“Skydiving” or “Hey, I’m on the internet!”

Ever Google yourself? I’m sure many of you have at least once in your lifetime. I decided to give it another shot tonight see if www.joelmaust.com–this site–would pull up if I searched for “Joel Maust.” It didn’t (probably because I haven’t submitted it to any search engines), but I did find something that actually relates to me.

Check this out–a skydiving site. On one of the pictures, I’m the featured tandem skydiver! And there’s another… One I just noticed here–same site, different picture. How cool.

I went skydiving my junior year–that blessed and cursed junior year at Spring Arbor University. It was a tough year; lots of late nights, lots of long papers, lots of searching for meaning and purpose. And I’m just now figuring that stuff out.

Anyway, skydiving was kind of an escape from all that. What a rush. I think I’ll post the editorial I wrote about it for the Crusader and maybe even create a new gallery with the skydiving photo essay I did for Photojournalism class.

If you ever get a chance to skydive, I recommend you do so. It’s pretty nerve-racking being taken 13,000 ft. up, but once you get in the free, open atmosphere, it’s pure heaven!

“Crippled” or “IT stinks”

Nothing I hate much more than someone else getting in my way of getting my job done. Right now, my work desktop is down due to an ill-fated network Office 2003 upgrade. As if I wasn’t behind enough on all the stuff I need to get done…

Worst of all, the techies over in our Technology Services dept. are silent about the whole thing. Not status update. I suppose they’re a bit embarrassed about the whole thing (because my computer isn’t the only one having problems), but they could at least give me an idea of when “go time” is coming.

“Efficiently unproductive” or “Zoned”

Ever have one of those days where you feel like you’ve been busy doing a whole lot of nothing? I seem to have those all too often. I’m whipped…and what did I do today? I got up at 10, made some South Beach-compatible breakfast, sifted through some pictures from the weekend’s wedding-photo job, showered, loaded up pop bottles to return, loaded up my laptop so I could retrieve my battery that got lost in Sunday’s Best Buy exchange, performed the bottle returns and battery retrieval, then headed to SAU to take some pics of freshman move-in day.
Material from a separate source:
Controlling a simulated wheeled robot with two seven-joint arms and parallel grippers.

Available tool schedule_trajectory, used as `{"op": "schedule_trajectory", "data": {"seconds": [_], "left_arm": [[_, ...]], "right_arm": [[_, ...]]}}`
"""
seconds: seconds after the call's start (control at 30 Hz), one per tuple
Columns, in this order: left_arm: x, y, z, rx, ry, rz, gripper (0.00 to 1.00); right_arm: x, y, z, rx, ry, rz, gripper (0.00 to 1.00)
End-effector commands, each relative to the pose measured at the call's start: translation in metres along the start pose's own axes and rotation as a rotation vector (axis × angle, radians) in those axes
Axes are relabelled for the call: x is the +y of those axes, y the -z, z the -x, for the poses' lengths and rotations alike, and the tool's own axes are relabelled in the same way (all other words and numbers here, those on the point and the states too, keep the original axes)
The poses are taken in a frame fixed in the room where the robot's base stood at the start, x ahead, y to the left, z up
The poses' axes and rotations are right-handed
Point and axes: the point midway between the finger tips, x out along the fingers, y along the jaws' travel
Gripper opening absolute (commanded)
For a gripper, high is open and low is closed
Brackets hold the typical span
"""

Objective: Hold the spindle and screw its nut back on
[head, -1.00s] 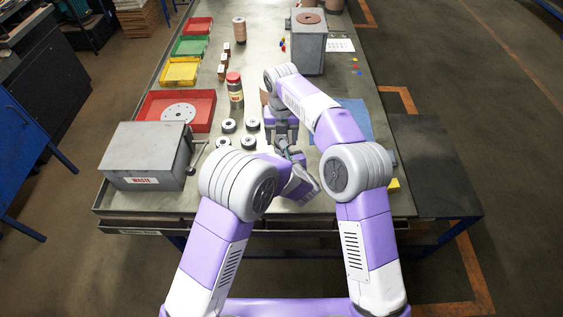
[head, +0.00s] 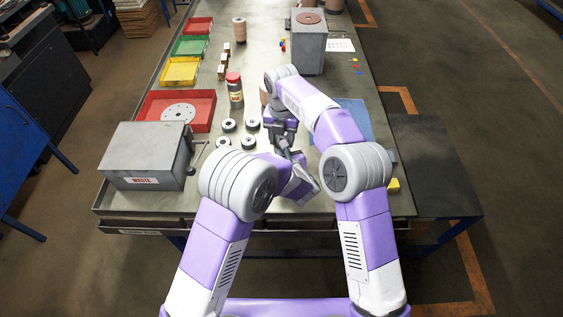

Whew!

For that, I ran around campus for a few hours taking pictures, breaking for an hour in the middle to try and do some odds and ends in the office. Turns out, the Office 2003 upgrade that was supposed to happen via the network over the weekend didn’t run as smoothly as our IT department would have liked; my computer could accomplish pretty much NOTHING. Seems the install was bunk. So, I ended up bringing the work home.

So I’ve been working on that and editing some more wedding photos from one I did about a month ago. And then there are these two other side jobs I’m trying to work up bids for. That’s going nowhere fast.

My Labor Day has been arduous…yet seemingly worthless. I know I’ve gotten stuff done, but I just feel blah. I usually feel energized if I’ve been productive.

Whatever…I can be a weirdo sometimes. Look into stuff too much. And that’s probably what I’m doing. So, I’m going to call it a day and just get back at it tomorrow. No sense staying up and trying to get done what I feel I should have been able to get done. That will just lead to unproductivity tomorrow and the cycle would likely repeat.

“Breaking the silence” or “Potpourri”

I guess it’s time to break the silence.

I’ve neglected to post the past few days simply because I wanted to keep my intro message up top for a day or two to catch late respondents to my invitation. But enough is enough. The blog must move on.

I haven’t done much true “blogging” but have been quite reflective in my first few weeks. I could again be reflective because I of course of stuff on my mind to journal about, but I’ll save that for another time.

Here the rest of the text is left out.